Lawmaker districting measures in both North Carolina and South Carolina are being fought by the National Association for the Advancement of Colored People on the grounds that blacks will be deprived unnecessarily of potential representation in one or both legislative chambers.

In Virginia, where earlier this fall a federal court struck down a newly enacted legislative districting measure on the grounds it failed to meet ''one-man, one-vote'' standards, Republican Gov. John Dalton recently vetoed a revised plan for the house of delegates. He charged that although the maximum variant had been reduced from more than 20 percent to 12.9 percent, it was deficient in respect to district compactness and consideration of ''community interest''.

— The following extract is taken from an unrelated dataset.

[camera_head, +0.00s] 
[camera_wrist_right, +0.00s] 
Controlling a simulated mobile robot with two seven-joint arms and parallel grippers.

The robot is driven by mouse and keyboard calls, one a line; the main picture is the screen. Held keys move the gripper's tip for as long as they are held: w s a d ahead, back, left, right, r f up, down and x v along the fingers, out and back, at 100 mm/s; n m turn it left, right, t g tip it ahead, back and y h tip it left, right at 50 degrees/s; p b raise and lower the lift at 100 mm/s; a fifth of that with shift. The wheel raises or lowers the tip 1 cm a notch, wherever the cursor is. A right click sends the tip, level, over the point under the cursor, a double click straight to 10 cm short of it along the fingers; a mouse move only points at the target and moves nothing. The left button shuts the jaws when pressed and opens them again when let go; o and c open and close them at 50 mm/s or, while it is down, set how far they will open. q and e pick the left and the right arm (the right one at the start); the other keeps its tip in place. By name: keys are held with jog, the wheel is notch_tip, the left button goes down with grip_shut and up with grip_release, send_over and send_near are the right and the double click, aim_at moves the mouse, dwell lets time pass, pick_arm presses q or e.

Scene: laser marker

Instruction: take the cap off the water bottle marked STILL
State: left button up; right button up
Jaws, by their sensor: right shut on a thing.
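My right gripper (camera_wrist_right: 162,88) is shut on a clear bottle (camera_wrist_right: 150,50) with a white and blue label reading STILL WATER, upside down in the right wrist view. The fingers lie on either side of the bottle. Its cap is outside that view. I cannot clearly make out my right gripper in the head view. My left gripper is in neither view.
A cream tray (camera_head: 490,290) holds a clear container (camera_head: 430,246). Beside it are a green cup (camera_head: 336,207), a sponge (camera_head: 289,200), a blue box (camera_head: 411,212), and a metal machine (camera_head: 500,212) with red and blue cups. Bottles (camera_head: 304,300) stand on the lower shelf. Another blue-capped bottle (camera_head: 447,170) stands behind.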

In wiping out the original redistricting, the judges gave Virginia lawmakers until next Feb. 1 to come up with an acceptable measure, or it will do the redistricting of the 40-seat senate and 100-member house itself.

Other states which have not yet completed the realignment in either house are Arizona, Colorado, Florida, Idaho, Kentucky, Maine, Maryland, Michigan, Minnesota, Mississippi, Montana, New Mexico, New Hampshire, New York, Rhode Island, Vermont, West Virginia, and Wisconsin.

Most of them are expected to approve some kind of a measure by early spring in time for 1982 legislative campaigns. The special commission responsible for crafting new districts for Montana, however, has postponed the job, with court approval, until early 1983.

Besides Montana and Hawaii, at least six other states - Arkansas, Colorado, Michigan, Missouri, New Jersey, Pennsylvania, and Ohio - have similar panels outside the legislature to handle redistricting. And several have backup boards which take over should lawmakers miss their deadline, as happened in Illinois last summer.

Sometimes special nonlawmaker panels, too, become stalemated and courts have to step in. The new districts for the Missouri senate, for example, were fashioned by a panel of judges.

In Massachusetts, where new districting based on a mid-decade state census was completed in 1977, and Kansas, where an elective territory reshaping was completed in 1979, no legislative redistricting is scheduled.